Aku tidak tahu kapan dunia buruk ini akan berakhir. Buruk adalah sebuah konsp penilaian yang
diberikan oleh manusia terhadap segala sesuatu yang dianggap tidak layak dan
tidak pantas.. Pengagantian arti dari fasa dunia buruk ialah dunia tempat
segala macam keburukan dan kerusakan, dimana mahluknya selalu ingin menguasai
yang lainnya sampai melakukan tindakan-tindakan yang kadang merusak dan
menghancurkan.
Kukumpulkan pecahan pecahan api/Diantara sinar bulan
yang membusuk. Pecahan artinya terbelah menjadi serpihan-serpihan. Pecahan api di sini
merupakan konkretiasai dari berkas cahaya yang timbul dari sinar api.

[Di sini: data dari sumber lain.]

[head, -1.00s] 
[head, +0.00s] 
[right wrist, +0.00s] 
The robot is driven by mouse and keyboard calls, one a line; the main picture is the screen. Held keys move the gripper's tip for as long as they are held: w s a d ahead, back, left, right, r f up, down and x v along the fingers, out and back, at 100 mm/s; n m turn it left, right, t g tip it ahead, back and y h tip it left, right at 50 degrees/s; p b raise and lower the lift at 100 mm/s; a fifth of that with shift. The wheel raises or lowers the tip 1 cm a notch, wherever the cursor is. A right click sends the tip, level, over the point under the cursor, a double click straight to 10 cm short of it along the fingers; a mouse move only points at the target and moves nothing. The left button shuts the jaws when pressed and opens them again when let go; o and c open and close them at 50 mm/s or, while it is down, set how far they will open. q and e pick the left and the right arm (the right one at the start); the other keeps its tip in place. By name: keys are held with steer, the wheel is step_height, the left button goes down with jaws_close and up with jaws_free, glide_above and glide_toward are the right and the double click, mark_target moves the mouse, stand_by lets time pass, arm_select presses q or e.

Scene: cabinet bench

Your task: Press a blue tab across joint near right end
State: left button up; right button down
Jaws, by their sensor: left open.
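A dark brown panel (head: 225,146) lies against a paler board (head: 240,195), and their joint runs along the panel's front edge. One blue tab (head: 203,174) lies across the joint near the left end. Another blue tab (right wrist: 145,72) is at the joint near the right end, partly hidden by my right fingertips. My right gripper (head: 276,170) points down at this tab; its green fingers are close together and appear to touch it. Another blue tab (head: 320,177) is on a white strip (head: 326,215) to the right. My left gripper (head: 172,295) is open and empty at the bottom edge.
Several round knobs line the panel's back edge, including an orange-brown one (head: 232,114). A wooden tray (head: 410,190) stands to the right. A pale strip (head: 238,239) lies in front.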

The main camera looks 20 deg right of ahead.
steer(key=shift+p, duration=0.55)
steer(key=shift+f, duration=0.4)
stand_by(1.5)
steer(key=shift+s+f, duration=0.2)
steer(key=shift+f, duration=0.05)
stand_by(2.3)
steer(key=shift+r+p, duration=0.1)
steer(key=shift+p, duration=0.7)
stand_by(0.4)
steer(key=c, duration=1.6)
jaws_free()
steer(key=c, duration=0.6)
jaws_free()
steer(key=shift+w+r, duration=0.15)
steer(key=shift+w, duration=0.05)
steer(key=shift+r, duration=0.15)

Pembentukan konkretisasi sianr atau berkas api dengan menggunakan kata pecahan,
tidak lepas dari latar belakang penyair yang kuliah di bidang seni lukis. Bulan
merupakan satelit satu-satunya yang dimiliki oleh bumi dan merupakan simbol
keindahan. Sedangkan makna membusuk ialah sebuah proses fermentasi alamiah yang
dialami oleh makanan ataupun buah-buahan yang tidak memiliki pengawet. Maksud
dari sinar bulan yang membusuk ini bersgeser menjadi sebuah simbol dari
kekuatan iman penyair yang sedang berada pada titik rendah. Bulan disimbolkan
sebagai iman yang menerangi dan bumi adalah hati yamng diterangi oleh cahaya
iman itu.
Atau ketika kuhamili sunyi di sudut malam/ Hingga lahir seratus
bayi/ dari kemabukanku yang khusyuk.Menghamili ialah membuahi. Sedangkan penggantian arti
yang terdapat dalam kata menghamili ialah mengisi malam yang sunyi dengan
sebuah pengabdian (ibadah) yang sangat intim. Sedangkan kemabukan, ialah
suasana dalam keadaan sedang tidak dalam kesadaran dirinya sendiri. Mabuk di
sini bukanlah dalam artian sebenarnya, namun mabuk di sini merupakan sebuah
perlambangan dari kelarutan diri manusia dalam dzat Tuhan (Maqom Fana)
Aku memasuki terowongan panjang / menghimpun segenap
kegelapan dalam dadaku/ Untuk kuledakkan menjadi cahaya. Terowongan penjang di sini ialah sebuah
perjalanan spiritual dari penyair. Terowongan berpindah arti menjadi sebuah
jalan yang harus dilalui oleh seorang pejalan. Kegelapan simbolisasi dari hati
yang kelam yang dibimbing oleh cahaya ilahi menuju kebenaran, sesuai narasi Kuledakkan
menjadi cahaya.
Aku terpejam / memasuki kkosongan yang nikmat. Kekosongan ialah situasi yang tidak ada
apa-apa, sementara nikmat ialah sebuah perasaan puas. Dari kedua arti ini
menemukan pergantian arti bahwa yang dimaksud di sini adalah sebuah konsep
sufistik yang disebut Takholli, yakni tidak bertahtanya dunia dalam diri
manusia. Dengan perkataan lain bahwa dalam dirinya sudah tidak ada urusan
duniawi.
Kupungut kepingan galaksi itu / Dan kubakar pakaianku
yang lusuh. Galaksi adalah kumpulan dari jutaan planet dan bintang. Galaksi mengalami
pergesaran arti dari arti sebenarnya, jadi kupungut kepingan-kepingan galaksi
adalah kongkretisasi dari bersatunya lagi pecahan jiwa yang sudah kehilangan
kekhusukannya kepada Tuhan, hal ini diperjelas dengan baris terakhir kubakar
pakaianku yang lusuh. Jelas di
sini bahwa penyair mencoba mengutuhkan
kembali jiwanya untuk mencapai kekhusyuan dan meninggalkan keburukan di masa
lalu dengan dibakarnya pakain yang sudah lusuh / usang.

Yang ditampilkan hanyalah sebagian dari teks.